■ **MATERIAL FOR THIS TASK**:
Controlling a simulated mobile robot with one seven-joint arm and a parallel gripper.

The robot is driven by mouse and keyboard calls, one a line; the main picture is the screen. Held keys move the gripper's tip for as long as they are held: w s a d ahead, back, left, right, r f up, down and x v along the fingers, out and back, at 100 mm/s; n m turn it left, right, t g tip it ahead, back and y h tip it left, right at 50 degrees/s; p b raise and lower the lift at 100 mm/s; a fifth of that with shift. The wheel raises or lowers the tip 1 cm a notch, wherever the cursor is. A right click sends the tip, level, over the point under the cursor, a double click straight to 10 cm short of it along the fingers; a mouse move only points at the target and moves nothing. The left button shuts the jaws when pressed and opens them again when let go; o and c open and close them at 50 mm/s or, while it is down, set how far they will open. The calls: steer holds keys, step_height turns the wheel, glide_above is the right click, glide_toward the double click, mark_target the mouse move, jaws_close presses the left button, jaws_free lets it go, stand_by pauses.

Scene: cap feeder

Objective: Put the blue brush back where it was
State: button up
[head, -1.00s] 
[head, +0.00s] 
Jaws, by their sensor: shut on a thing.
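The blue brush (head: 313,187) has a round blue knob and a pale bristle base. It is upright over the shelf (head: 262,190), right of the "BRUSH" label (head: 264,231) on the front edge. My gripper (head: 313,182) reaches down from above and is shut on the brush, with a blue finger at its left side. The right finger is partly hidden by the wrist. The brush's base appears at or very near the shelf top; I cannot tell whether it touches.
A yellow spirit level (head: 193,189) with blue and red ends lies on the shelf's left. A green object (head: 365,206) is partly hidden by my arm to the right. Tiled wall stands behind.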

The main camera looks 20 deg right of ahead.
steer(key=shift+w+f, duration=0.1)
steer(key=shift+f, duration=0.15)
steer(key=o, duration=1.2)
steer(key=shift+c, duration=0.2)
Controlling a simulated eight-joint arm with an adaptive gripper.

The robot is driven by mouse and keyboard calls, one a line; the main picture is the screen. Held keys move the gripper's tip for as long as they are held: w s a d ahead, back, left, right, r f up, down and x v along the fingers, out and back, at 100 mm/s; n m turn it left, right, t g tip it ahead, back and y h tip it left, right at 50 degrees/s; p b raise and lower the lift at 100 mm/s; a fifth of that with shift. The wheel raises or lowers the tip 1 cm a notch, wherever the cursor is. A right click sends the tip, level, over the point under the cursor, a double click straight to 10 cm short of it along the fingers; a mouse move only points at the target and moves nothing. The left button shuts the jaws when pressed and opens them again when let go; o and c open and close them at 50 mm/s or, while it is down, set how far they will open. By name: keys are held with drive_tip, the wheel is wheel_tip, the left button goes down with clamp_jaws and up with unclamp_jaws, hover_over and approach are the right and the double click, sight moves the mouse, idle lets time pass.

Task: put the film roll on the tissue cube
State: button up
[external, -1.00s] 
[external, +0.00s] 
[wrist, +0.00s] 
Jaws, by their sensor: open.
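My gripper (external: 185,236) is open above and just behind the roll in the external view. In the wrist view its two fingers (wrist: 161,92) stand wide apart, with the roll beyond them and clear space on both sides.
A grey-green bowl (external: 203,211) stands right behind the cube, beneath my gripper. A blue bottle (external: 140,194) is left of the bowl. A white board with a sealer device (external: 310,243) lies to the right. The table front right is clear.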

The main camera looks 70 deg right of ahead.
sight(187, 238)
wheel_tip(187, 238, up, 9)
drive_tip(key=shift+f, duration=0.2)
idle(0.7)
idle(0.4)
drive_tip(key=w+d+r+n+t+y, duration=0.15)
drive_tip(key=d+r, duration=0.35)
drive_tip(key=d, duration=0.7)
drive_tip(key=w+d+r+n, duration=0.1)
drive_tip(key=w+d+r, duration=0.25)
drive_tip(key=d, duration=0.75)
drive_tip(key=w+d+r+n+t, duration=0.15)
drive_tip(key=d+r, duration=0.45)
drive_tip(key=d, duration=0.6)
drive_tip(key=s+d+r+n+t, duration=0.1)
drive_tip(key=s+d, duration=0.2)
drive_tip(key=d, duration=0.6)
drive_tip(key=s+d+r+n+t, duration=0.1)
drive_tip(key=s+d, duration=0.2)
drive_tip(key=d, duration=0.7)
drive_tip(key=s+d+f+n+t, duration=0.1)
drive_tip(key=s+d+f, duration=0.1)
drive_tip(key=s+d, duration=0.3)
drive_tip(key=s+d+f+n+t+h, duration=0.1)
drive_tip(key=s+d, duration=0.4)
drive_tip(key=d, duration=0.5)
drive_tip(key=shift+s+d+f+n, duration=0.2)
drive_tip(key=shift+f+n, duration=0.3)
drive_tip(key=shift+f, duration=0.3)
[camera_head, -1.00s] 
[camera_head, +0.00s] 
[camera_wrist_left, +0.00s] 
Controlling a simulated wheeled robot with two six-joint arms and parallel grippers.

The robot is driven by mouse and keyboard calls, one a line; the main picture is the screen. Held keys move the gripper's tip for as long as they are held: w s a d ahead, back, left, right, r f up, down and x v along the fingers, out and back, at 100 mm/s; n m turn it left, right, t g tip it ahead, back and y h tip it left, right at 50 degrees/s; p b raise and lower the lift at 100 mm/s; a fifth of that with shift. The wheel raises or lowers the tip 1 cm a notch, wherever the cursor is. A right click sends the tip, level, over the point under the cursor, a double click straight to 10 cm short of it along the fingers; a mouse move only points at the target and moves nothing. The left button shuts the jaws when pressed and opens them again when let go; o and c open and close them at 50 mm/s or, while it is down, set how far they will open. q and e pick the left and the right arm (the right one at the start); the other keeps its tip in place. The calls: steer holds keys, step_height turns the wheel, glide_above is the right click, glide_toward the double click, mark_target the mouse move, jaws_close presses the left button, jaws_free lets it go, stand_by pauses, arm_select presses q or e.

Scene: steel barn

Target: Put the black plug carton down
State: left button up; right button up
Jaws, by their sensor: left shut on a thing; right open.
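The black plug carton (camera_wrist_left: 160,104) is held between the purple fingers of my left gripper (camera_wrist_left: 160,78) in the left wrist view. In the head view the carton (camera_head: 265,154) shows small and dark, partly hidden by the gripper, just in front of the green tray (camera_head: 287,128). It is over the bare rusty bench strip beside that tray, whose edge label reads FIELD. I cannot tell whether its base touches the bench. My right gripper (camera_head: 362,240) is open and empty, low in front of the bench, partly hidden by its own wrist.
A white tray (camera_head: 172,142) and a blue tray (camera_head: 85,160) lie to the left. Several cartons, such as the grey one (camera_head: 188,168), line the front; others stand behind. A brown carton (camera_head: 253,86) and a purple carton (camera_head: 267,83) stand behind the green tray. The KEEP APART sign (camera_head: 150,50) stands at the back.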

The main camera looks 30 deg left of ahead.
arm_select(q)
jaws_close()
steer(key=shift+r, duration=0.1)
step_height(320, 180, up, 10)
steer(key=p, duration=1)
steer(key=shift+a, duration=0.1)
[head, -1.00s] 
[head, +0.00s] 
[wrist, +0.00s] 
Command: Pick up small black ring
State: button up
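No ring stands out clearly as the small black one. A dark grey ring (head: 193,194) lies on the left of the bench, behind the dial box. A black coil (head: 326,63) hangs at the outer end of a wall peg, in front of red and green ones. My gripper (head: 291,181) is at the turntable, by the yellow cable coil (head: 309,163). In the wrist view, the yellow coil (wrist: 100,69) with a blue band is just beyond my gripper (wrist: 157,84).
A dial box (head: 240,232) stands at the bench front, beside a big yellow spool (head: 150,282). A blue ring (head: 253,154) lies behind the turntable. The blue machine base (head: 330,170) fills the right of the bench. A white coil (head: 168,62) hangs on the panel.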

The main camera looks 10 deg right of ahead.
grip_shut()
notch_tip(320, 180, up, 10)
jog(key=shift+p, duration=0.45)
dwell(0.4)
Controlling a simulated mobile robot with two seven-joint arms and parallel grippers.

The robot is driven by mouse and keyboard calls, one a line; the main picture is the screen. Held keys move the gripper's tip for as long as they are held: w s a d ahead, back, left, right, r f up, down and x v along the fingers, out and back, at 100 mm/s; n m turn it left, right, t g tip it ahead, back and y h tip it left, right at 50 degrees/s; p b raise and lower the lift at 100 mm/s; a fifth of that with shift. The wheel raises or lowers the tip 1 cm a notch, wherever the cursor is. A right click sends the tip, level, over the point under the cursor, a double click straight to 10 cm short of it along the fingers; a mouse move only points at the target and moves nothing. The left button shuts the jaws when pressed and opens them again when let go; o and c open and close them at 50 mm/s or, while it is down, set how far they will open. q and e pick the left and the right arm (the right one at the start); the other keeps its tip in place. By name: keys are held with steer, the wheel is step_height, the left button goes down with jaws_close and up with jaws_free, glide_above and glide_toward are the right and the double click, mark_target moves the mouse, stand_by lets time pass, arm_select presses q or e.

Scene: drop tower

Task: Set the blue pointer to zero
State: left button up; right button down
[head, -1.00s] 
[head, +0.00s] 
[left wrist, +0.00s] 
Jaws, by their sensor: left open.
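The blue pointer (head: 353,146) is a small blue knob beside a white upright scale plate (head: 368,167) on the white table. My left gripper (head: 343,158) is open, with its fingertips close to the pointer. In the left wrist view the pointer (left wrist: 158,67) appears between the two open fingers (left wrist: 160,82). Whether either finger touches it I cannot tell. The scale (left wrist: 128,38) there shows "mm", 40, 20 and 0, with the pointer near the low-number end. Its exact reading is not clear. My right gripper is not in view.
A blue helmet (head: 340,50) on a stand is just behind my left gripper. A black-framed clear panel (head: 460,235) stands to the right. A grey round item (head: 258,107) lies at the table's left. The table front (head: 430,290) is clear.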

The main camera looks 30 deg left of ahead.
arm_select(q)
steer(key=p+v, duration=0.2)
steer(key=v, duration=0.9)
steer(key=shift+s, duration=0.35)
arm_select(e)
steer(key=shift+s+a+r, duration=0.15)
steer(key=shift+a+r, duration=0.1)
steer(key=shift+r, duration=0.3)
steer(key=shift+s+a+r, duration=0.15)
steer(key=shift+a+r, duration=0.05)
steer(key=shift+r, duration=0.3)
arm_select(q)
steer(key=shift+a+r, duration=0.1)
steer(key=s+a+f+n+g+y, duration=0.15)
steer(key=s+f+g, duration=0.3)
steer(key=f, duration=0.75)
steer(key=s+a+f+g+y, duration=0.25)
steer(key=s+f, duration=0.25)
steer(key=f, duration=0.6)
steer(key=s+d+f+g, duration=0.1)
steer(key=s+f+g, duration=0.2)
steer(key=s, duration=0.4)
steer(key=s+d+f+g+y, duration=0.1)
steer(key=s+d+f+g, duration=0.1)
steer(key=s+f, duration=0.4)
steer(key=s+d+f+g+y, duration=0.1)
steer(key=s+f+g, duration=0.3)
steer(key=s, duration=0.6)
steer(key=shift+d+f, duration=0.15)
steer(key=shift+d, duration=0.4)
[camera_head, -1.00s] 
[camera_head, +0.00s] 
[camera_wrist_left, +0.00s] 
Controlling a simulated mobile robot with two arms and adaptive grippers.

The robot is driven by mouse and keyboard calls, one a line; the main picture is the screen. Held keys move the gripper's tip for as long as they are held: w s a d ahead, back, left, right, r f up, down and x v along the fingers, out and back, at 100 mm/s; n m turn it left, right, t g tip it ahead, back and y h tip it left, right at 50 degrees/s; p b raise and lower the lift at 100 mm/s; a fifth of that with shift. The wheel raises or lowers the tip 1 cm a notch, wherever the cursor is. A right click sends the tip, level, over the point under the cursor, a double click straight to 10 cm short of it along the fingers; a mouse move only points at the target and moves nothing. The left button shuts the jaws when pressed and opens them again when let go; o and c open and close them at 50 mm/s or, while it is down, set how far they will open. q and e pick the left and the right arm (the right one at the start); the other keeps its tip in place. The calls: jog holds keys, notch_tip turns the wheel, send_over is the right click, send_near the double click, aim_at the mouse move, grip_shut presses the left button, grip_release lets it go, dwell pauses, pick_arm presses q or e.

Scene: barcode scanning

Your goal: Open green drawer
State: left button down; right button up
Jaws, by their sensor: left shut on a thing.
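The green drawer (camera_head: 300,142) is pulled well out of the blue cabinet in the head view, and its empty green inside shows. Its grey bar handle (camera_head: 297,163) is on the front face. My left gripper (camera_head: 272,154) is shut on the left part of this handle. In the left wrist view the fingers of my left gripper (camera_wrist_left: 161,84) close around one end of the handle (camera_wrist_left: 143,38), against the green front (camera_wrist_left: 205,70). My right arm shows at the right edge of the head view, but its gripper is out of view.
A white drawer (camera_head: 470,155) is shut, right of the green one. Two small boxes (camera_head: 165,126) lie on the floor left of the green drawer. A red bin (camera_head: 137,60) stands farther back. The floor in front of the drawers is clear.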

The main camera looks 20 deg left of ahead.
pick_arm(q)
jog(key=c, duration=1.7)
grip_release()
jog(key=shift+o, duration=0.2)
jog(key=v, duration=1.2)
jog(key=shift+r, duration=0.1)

■ **EXERCISE OBJECTIVE**: Tally the lines above containing "joint". Answer with the count only.

■ **EXERCISE ANSWER**: 4